To win back confidence on taxation two things are needed. First a substantial package of tax reductions.
Second, a commitment to stability and a predicable tax regime, with future changes made in full consultation with the industry.
The underlying problem here is that the UK Government have used the industry as a cash cow.
In 2002 Gordon Brown brought in the Supplementary Charge at 10% then increased it to 20% in 2005. In 2011 the present UK Government hiked it to 32%
The damage this has caused to long term investor confidence is enormous, with strategic decisions to reinvest in other basins taken specifically because of the 2011 hike – one for which Danny Alexander claimed the “credit.”
What is now needed is first a removal of that 2011 hike, second an investment allowance and third measures to bring back exploration to levels sufficient to maintain the basin in the long term.

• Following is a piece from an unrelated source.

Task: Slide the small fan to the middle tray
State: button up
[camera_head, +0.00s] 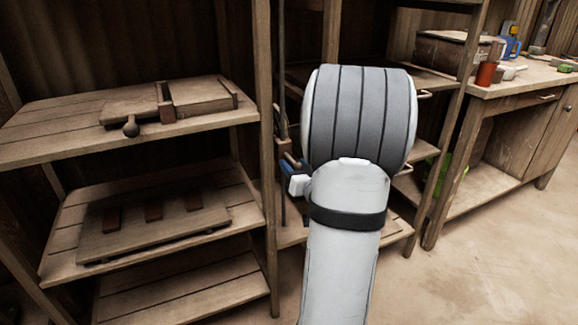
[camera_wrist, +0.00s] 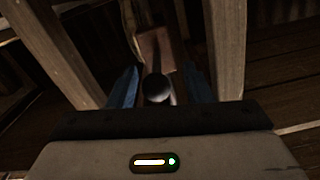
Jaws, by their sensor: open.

Norway brought in exploration tax credits in 2005. That resulted in substantial increase in exploration in Norwegian waters, were there have been significant new discoveries such as the Johan Sverdrup field.
Its output alone is projected to outstrip the UK’s entire production by 2025 according to the FT.
However unless industry believe that this time that the measures will not suddenly change again – as happened in 2011 – they may simply refuse to invest.
What happened in 2011 was a serious breach of faith and one which will not readily be made good.
That tax hike meant of course that investment decisions – involving billions of pounds -were made on the basis of the tax rate of 50% but then the tax was hiked to 62%.
In business a deal should be a deal. But in oil and gas development, the UK Government has simply torn up the contracts and thus lost faith and trust.
We understand that the UK Government is not set to bring in any substantive tax measures to raise exploration drilling levels at the budget.
We gather there may be a possibility of some funding for seismic surveys – but no exploration tax credit.
Unless this changes before the Chancellor stands up on budget day this is a fundamental and major error on the UK governments part.
It is not too late for them to change tack – and I have argued they should do so at the industry’s PILOT meeting in January.
PILOT is the meeting which facilitates the partnership between the industry and government and January’s meeting was the most sombre I have ever attended.
But in addition to that, in future I believe that no major changes should be made to the tax regime without the industry first having been consulted and the changes considered analysed and modelled.
A similar approach is used in the Netherlands where industry and government regularly meet to ensure greater transparency of fiscal policy decisions and more effective stewardship of the industry and the oil reserves.
One of the major benefits of this approach is industry confidence in government decision making.
Only such a commitment will start to win back the confidence that was lost in 2011.